In the entries below, find the lines with the word "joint" and copy them.
--- Data excerpts ---
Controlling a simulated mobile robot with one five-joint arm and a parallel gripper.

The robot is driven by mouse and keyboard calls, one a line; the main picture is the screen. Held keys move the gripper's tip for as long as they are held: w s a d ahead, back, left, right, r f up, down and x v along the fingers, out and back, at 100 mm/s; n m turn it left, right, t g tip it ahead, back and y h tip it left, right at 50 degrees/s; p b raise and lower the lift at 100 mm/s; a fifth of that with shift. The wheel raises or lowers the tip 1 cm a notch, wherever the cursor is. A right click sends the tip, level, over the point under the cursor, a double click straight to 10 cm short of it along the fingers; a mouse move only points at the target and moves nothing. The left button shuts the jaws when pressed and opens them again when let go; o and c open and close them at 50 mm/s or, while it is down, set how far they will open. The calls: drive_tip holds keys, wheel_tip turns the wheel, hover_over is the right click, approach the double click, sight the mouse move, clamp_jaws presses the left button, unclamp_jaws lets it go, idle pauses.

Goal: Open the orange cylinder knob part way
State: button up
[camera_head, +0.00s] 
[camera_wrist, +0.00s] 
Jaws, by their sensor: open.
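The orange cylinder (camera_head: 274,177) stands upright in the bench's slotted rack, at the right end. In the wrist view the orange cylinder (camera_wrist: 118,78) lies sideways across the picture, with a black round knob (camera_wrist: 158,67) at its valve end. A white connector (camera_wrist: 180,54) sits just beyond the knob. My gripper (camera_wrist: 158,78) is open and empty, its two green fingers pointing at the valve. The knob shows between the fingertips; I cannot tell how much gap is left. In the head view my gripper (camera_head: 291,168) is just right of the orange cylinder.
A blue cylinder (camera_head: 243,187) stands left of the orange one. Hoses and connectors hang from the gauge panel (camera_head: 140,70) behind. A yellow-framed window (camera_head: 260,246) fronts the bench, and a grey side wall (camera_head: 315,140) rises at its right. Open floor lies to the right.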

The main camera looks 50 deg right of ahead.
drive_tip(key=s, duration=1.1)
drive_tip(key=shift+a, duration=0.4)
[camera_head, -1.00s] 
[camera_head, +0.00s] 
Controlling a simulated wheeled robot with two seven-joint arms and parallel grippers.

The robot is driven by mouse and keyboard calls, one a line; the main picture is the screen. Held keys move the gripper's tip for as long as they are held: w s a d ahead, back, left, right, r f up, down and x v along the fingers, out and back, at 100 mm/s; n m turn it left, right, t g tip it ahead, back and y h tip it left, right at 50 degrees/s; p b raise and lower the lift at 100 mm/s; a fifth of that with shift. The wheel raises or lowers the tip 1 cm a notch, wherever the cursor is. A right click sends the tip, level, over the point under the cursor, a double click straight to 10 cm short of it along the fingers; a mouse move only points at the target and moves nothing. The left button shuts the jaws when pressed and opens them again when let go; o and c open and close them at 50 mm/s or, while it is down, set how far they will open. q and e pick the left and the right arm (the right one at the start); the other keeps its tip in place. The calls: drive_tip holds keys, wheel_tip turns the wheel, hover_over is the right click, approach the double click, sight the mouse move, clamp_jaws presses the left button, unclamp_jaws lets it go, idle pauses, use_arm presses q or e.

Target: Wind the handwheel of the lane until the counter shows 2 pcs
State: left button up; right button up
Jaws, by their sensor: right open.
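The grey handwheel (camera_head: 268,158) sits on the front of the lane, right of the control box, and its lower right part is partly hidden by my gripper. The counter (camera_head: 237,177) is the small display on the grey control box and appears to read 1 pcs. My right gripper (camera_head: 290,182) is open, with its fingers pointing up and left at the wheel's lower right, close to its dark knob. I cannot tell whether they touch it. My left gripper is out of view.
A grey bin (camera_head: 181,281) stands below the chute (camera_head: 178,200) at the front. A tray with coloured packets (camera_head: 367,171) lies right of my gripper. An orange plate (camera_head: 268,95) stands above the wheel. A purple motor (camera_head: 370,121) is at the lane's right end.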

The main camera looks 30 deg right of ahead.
---
● **In response**
Controlling a simulated mobile robot with one five-joint arm and a parallel gripper.
Controlling a simulated wheeled robot with two seven-joint arms and parallel grippers.

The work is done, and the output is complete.